### Problem to work on
In the entries below, the lines from the one with "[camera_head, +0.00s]" through the one with "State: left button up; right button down" are to be copied exactly; both ends count.

[Source data]
------------------------------------------------

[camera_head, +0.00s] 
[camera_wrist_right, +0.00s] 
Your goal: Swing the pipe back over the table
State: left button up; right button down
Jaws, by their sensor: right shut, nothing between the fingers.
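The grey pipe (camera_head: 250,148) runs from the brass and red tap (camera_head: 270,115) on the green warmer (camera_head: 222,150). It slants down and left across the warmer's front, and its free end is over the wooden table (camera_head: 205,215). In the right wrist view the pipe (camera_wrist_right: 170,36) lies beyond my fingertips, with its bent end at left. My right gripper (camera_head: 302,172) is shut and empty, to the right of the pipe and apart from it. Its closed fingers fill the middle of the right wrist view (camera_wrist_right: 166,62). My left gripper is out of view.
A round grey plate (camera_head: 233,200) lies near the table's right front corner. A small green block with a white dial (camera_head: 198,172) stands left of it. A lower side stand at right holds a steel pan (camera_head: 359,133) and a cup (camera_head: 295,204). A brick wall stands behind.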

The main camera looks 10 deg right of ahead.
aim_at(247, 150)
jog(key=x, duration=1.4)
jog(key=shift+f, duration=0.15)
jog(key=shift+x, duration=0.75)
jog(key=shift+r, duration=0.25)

------------------------------------------------

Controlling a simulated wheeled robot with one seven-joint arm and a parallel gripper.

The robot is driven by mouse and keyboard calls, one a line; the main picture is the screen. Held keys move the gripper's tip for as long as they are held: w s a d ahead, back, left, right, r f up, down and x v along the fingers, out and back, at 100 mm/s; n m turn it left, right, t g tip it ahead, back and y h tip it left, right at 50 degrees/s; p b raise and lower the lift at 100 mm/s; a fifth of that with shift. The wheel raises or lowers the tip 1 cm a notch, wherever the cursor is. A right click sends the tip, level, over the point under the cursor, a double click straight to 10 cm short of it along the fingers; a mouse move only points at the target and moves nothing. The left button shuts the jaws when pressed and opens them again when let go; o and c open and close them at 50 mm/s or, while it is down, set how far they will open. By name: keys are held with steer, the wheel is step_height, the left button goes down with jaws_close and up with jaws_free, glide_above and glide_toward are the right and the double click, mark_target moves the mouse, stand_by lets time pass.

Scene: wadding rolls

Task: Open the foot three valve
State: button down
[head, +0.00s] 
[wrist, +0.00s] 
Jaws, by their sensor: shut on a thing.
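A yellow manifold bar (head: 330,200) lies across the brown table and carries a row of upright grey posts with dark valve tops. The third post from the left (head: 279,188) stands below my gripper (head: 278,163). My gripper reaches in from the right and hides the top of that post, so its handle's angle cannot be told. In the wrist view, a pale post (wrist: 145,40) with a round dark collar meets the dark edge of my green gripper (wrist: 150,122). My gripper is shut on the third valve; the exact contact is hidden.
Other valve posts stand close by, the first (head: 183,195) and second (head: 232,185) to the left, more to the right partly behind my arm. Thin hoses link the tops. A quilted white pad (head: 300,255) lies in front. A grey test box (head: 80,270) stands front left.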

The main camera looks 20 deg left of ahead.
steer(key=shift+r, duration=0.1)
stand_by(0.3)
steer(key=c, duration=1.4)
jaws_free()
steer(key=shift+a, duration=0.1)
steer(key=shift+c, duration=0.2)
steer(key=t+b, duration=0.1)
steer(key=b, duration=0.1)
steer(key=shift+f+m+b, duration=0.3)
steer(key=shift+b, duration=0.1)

------------------------------------------------

### Exercise response
[camera_head, +0.00s] 
[camera_wrist_right, +0.00s] 
Your goal: Swing the pipe back over the table
State: left button up; right button down

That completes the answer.